A common critique of the communitarian approach is that it results in tautological explanations of what causes differential economic and political performance among groups. This argument points out that by defining social capital both as a structural attribute (e.g. organizations and associations) and as a cognitive form (e.g. trust and reciprocity); the sources of social capital become indistinguishable from its outcomes (Harriss 2002; Lin 2001a; 2001b). For example, an organization such as a rotating savings and credit association is a collective manifestation of social capital, yet, the trust and reciprocity that make it work are also forms of social capital, thus, a circular explanation results as causal factors (i.e. trust) are defined by their effects (i.e. associational life) (Fine 2010; Harriss 2002; Lin 2001a; Woolcock 1998).
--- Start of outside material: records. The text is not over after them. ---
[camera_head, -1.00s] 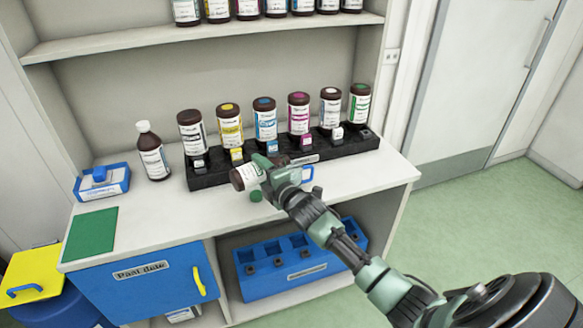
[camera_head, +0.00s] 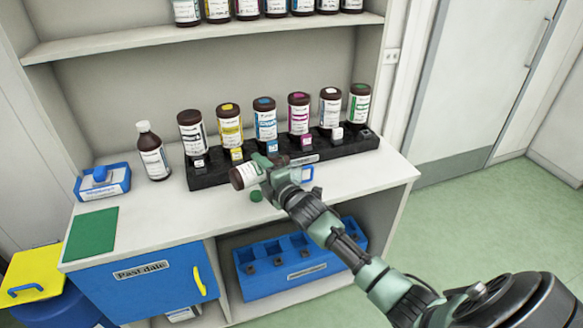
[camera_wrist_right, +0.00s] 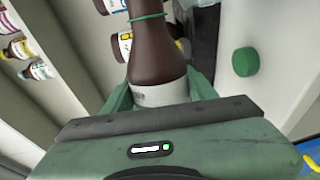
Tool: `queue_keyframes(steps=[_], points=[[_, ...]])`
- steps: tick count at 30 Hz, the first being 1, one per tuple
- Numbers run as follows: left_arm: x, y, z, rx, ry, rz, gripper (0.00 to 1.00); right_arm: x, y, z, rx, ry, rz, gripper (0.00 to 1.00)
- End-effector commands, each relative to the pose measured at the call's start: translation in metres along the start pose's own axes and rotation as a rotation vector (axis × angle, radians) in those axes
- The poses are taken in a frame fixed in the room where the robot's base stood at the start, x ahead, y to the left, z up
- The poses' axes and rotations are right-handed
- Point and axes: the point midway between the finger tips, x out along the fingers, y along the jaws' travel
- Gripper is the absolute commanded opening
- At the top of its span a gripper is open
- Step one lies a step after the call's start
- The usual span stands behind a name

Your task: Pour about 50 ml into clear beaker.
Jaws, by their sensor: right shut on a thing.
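My right gripper (camera_head: 272,170) is shut on a brown bottle (camera_head: 246,175) with a white label, held nearly on its side above the front of the counter. In the right wrist view, the bottle's brown neck (camera_wrist_right: 155,45) carries a green ring; its mouth is cut off by the frame's top edge. A green cap (camera_head: 256,196) lies on the counter below, and it also shows in the right wrist view (camera_wrist_right: 245,61). A blue-edged item (camera_head: 308,174) is partly hidden behind the gripper. I cannot make out a clear beaker. My left gripper is not in view.
A black rack (camera_head: 210,178) with several brown bottles stands behind the gripper. A white-capped bottle (camera_head: 152,155) and a blue box (camera_head: 103,188) stand left, near a green mat (camera_head: 92,234). A blue rack (camera_head: 262,283) sits on the lower shelf. The counter's right end is clear.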

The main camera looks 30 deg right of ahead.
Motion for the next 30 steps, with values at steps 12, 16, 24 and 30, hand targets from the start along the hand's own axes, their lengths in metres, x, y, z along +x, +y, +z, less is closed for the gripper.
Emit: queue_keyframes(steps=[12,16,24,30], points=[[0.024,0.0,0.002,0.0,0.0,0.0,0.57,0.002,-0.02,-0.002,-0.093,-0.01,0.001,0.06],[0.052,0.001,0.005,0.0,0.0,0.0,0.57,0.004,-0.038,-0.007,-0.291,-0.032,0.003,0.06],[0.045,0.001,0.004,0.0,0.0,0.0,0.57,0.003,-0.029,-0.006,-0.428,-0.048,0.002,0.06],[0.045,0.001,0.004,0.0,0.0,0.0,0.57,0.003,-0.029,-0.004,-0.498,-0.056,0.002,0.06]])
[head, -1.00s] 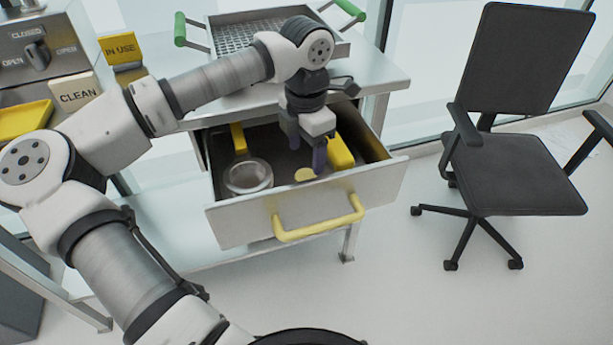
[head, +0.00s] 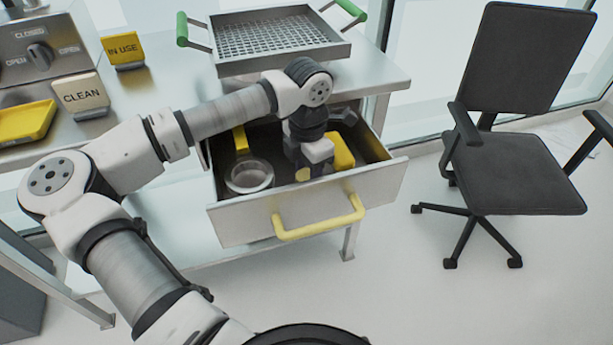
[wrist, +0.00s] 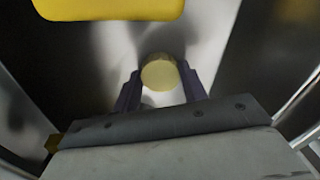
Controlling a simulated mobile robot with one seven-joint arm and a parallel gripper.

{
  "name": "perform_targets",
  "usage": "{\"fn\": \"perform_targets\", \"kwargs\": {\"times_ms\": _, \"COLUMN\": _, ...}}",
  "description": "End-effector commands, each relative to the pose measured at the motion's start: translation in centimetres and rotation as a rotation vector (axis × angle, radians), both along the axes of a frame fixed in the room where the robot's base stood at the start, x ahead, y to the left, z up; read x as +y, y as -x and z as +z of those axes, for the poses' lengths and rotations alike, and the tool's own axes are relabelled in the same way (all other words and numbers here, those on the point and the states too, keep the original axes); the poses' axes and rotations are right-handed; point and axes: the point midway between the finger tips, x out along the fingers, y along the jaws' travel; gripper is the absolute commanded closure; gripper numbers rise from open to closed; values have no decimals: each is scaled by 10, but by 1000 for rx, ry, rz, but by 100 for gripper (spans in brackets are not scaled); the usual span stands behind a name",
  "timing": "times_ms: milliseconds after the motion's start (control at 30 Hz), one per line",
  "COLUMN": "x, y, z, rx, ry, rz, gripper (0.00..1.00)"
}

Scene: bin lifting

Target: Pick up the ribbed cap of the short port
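The yellow cap (head: 302,174) is a small round piece standing in the open drawer (head: 235,223). The fingers are spread, and a small gap shows at the left finger; contact on the right is unclear. In the head view my gripper (head: 310,170) partly hides the cap. No port is identifiable.
A round strainer-like dish (head: 249,178) with a yellow handle lies left in the drawer. A yellow block (head: 342,152) lies close to the right of my gripper. Drawer walls surround the area. A wire basket (head: 275,35) stands on the table above.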

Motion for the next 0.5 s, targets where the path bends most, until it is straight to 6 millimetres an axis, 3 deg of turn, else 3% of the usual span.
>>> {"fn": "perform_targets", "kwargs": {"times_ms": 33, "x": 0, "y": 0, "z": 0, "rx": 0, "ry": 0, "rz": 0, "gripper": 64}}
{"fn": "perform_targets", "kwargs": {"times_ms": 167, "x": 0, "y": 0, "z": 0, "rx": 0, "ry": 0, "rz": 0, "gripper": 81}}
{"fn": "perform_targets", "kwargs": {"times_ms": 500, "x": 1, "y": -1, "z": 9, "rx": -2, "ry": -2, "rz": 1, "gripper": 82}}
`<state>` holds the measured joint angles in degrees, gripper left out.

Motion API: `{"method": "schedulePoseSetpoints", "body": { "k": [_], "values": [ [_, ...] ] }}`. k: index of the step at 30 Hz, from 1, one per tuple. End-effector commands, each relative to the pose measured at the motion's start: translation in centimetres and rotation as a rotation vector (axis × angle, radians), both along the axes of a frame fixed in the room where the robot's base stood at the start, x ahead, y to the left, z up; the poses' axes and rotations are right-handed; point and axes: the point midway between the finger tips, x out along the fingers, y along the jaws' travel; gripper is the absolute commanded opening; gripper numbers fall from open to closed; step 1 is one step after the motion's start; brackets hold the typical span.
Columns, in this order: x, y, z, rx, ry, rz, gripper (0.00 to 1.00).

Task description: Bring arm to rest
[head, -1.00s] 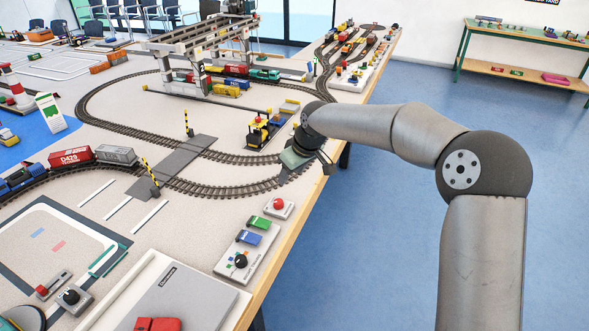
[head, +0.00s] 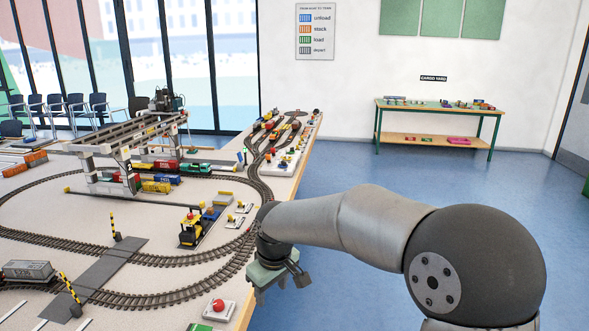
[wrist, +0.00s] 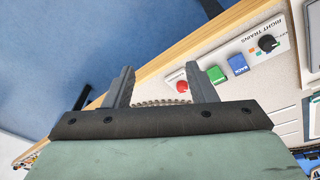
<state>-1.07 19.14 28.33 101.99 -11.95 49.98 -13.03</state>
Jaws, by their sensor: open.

The networks view of social capital, which derives many of its theoretical positions from social network analysis (SNA), argues that conceptualizing social capital as an asset held at the individual level allows scholars to differentiate its causes from its outcomes (Lin 2001a; 2001b). Valued resources are embedded in social structures characterized by distributional and rank differences (Lin 1999; 2001b). The higher the rank, the greater the concentration of valued resources, in other words, the better the position of origin in a social network, the more likely the actor will access and use social capital (Lin 2001b). SNA researchers have shown that differences in gender, ethnicity, and status in individuals influence their ability to obtain benefits derived from membership in a social network (Campbell, Mardsen and Hurlbert 1986; Lin 1999; Lin and Dumin 1986; Silvey and Elmhirst 2003). Bourdieu, one of the most influential theoreticians among networks specialists, argued that a person's social capital could be asserted by aggregating: 1) the size of his or her network and 2) the volume of social, cultural, and economic capital of the network members (1986 in Zhao 2002). From his perspective, embedded resources such as information and the influence of its members are social capital. Lin (200a; 2000b) has further refined this conceptual framework by seeing social capital as assets located in networks which can be measured through two main categories: 1) as embedded resources and 2) as network locations. The first one refers to the power, wealth, and influence available in a network and the resources that each contact in the network can provide. The second is more concerned with the structure of the network and how certain characteristics of a network, such as actors acting as bridges facilitate or impede returns to other actors. Beyond the explanatory technicalities of formal network analysis, the point is that social capital is a resource that is differentially available to individuals depending on where they stand in the structure of relations of the group. Class, race, ethnicity, religion and gender, to name some, are categories that position social actors in the structure of social relations. In other words, whatever forms of stratification and inequality are at play in the constitution of social life in a community, they will be reflected in the processes of participation in its formal associations (Cleaver, 2001; 2007).

Social Capital in Context

Reviewing the literature on social capital in its civic and communitarian forms leaves the reader with the idea that by the time people actually put into practice their cultural knowledge, some innate and automatic cultural logic has already told them what to do. As such, people are either prone to work together (or not), much in the sense that some communities have larger stocks of social capital than others; which explains their levels of development. This mostly dichotomous view sees culture as something that either contains virtuous knowledge that bonds people together, as in some ideal indigenous society, or conversely, it constrains development by subjecting them to tradition (Cleaver 2001: 47). In other words, no complex explanation of the relationship between culture and economics can be gained by defining culture as something acting autonomously in people's heads, detached from history, politics, and social relations.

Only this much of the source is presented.